---------- DATA EXCERPTS ----------

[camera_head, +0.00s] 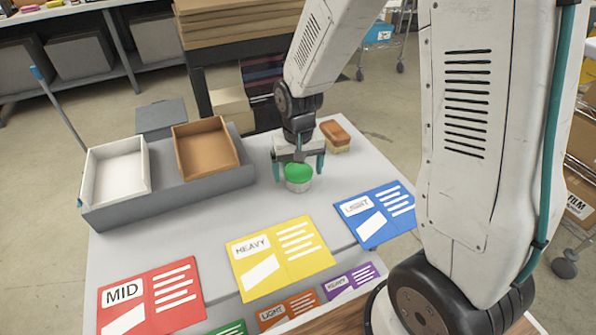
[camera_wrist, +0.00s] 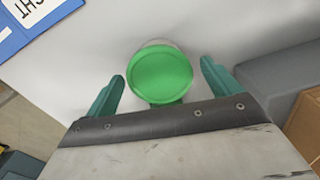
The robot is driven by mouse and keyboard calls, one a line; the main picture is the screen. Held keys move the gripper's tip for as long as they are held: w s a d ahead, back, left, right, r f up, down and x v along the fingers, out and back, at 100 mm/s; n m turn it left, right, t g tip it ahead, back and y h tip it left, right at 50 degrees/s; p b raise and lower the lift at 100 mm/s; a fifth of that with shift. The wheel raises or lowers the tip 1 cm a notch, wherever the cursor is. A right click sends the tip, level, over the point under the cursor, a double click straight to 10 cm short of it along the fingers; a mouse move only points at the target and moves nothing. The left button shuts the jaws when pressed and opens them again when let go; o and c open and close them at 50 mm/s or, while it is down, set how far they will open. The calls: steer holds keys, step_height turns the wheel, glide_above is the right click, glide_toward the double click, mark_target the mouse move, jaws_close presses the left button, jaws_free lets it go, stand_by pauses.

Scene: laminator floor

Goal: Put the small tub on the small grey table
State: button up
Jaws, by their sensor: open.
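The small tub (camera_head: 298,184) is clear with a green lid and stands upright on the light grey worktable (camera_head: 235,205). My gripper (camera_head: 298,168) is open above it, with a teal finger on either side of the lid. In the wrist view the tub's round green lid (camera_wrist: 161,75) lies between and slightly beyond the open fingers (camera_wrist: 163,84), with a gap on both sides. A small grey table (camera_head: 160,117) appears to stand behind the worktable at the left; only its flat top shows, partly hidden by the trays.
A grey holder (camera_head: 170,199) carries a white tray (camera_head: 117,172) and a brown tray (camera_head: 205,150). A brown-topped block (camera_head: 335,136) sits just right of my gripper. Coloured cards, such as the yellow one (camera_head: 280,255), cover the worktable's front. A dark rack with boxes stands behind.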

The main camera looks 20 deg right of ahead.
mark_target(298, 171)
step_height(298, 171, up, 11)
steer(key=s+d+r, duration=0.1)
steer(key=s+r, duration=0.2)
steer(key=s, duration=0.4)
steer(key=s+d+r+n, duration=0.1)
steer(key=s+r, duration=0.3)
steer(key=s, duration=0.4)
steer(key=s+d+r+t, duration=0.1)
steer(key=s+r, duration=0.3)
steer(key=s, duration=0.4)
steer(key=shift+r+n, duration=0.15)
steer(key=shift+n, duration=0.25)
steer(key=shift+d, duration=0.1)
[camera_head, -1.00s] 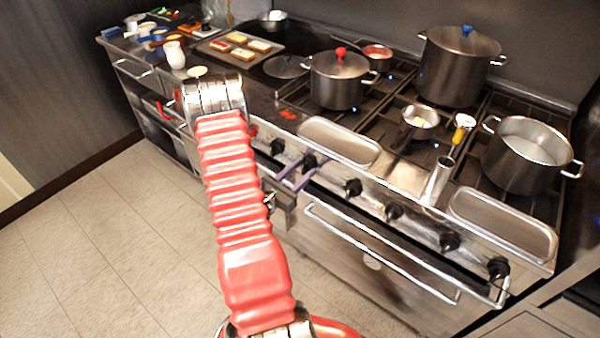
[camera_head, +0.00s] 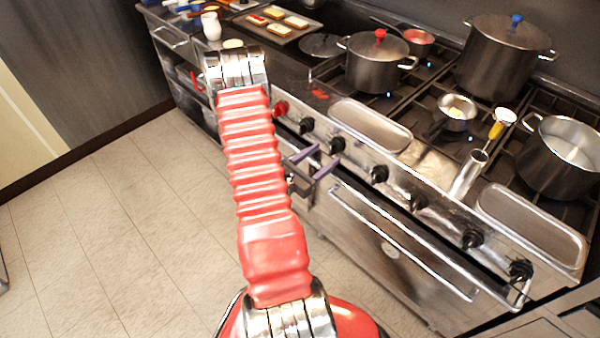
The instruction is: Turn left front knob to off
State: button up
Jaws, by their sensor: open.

----------
---------- DATA EXCERPTS ----------

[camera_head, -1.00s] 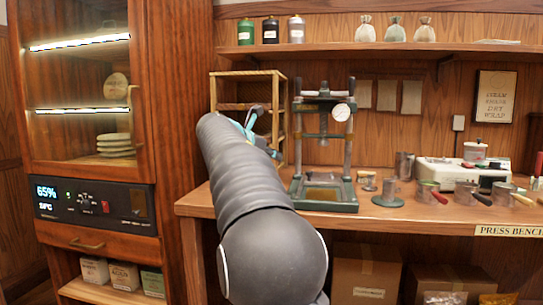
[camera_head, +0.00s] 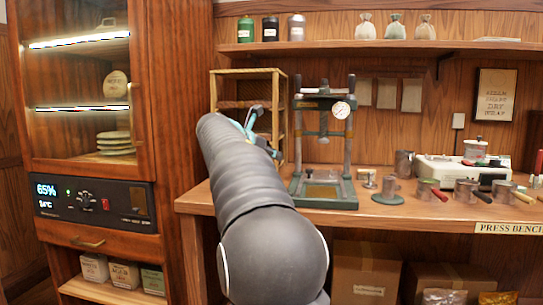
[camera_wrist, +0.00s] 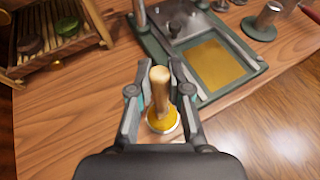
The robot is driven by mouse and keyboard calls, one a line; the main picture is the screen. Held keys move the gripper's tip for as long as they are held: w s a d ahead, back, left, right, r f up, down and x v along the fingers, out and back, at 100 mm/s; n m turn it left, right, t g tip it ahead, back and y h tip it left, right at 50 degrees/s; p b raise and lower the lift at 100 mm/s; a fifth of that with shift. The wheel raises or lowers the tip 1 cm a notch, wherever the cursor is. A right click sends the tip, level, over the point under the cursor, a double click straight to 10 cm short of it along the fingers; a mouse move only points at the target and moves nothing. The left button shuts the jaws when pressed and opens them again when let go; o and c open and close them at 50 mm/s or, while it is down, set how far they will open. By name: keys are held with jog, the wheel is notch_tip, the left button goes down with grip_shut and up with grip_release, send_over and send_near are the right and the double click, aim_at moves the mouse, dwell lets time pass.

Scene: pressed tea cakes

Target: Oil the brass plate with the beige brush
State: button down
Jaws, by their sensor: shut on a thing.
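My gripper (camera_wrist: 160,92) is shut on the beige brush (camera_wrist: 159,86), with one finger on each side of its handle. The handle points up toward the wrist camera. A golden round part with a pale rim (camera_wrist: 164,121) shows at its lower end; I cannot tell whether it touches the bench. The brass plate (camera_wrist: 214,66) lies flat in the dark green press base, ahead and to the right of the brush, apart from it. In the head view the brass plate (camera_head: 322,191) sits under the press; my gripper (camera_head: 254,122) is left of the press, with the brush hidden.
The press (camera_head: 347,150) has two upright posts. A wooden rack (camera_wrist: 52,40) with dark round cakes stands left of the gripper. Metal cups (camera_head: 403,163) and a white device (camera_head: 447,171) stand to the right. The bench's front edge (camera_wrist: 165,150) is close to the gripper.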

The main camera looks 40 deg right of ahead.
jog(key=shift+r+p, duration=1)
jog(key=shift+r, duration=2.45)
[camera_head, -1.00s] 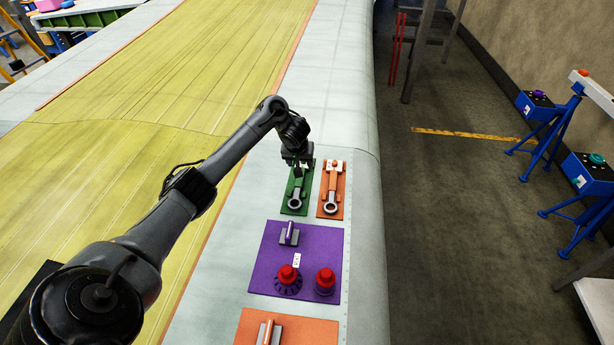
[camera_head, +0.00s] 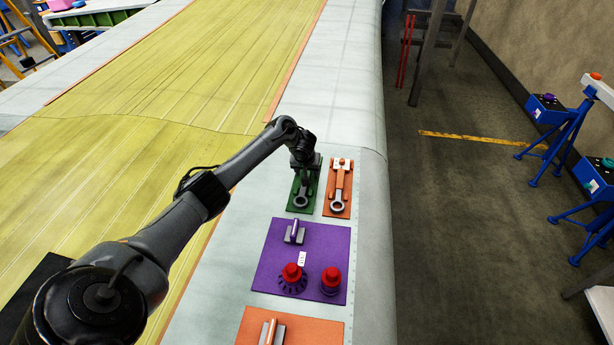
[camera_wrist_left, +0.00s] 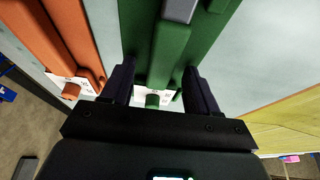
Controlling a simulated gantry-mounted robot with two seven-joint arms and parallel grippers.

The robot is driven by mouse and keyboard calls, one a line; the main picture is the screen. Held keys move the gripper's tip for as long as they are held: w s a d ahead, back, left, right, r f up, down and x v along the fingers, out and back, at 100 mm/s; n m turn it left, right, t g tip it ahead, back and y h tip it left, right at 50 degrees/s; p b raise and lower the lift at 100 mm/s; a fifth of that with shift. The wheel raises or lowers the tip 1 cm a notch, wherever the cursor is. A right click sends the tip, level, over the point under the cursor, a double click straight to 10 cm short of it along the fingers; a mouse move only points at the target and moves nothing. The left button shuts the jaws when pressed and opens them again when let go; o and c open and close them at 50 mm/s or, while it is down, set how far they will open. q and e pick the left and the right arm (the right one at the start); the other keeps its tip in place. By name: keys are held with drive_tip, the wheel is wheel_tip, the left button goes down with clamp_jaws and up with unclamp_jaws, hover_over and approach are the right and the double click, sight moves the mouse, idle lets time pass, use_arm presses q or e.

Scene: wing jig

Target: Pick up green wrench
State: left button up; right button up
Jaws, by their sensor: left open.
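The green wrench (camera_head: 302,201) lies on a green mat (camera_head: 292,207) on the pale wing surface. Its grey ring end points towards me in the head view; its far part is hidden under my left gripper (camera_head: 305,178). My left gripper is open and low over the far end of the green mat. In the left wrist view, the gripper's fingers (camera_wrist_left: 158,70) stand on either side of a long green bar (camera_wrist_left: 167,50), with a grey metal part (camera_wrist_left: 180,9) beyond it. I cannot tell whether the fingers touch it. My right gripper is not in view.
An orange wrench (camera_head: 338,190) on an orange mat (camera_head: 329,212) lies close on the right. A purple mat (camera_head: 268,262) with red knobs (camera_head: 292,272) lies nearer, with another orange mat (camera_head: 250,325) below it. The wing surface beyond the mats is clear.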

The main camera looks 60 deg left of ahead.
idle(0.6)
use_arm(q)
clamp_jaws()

----------

### PROMPT
Make an exact copy of the lines from the one holding "State: button down" through the one holding "Controlling a simulated", end lines included, without the pictures.

### PROBLEM SOLUTION
State: button down
Jaws, by their sensor: shut on a thing.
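My gripper (camera_wrist: 160,92) is shut on the beige brush (camera_wrist: 159,86), with one finger on each side of its handle. The handle points up toward the wrist camera. A golden round part with a pale rim (camera_wrist: 164,121) shows at its lower end; I cannot tell whether it touches the bench. The brass plate (camera_wrist: 214,66) lies flat in the dark green press base, ahead and to the right of the brush, apart from it. In the head view the brass plate (camera_head: 322,191) sits under the press; my gripper (camera_head: 254,122) is left of the press, with the brush hidden.
The press (camera_head: 347,150) has two upright posts. A wooden rack (camera_wrist: 52,40) with dark round cakes stands left of the gripper. Metal cups (camera_head: 403,163) and a white device (camera_head: 447,171) stand to the right. The bench's front edge (camera_wrist: 165,150) is close to the gripper.

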The main camera looks 40 deg right of ahead.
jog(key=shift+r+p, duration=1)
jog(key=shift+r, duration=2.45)
[camera_head, -1.00s] 
[camera_head, +0.00s] 
[camera_wrist_left, +0.00s] 
Controlling a simulated gantry-mounted robot with two seven-joint arms and parallel grippers.

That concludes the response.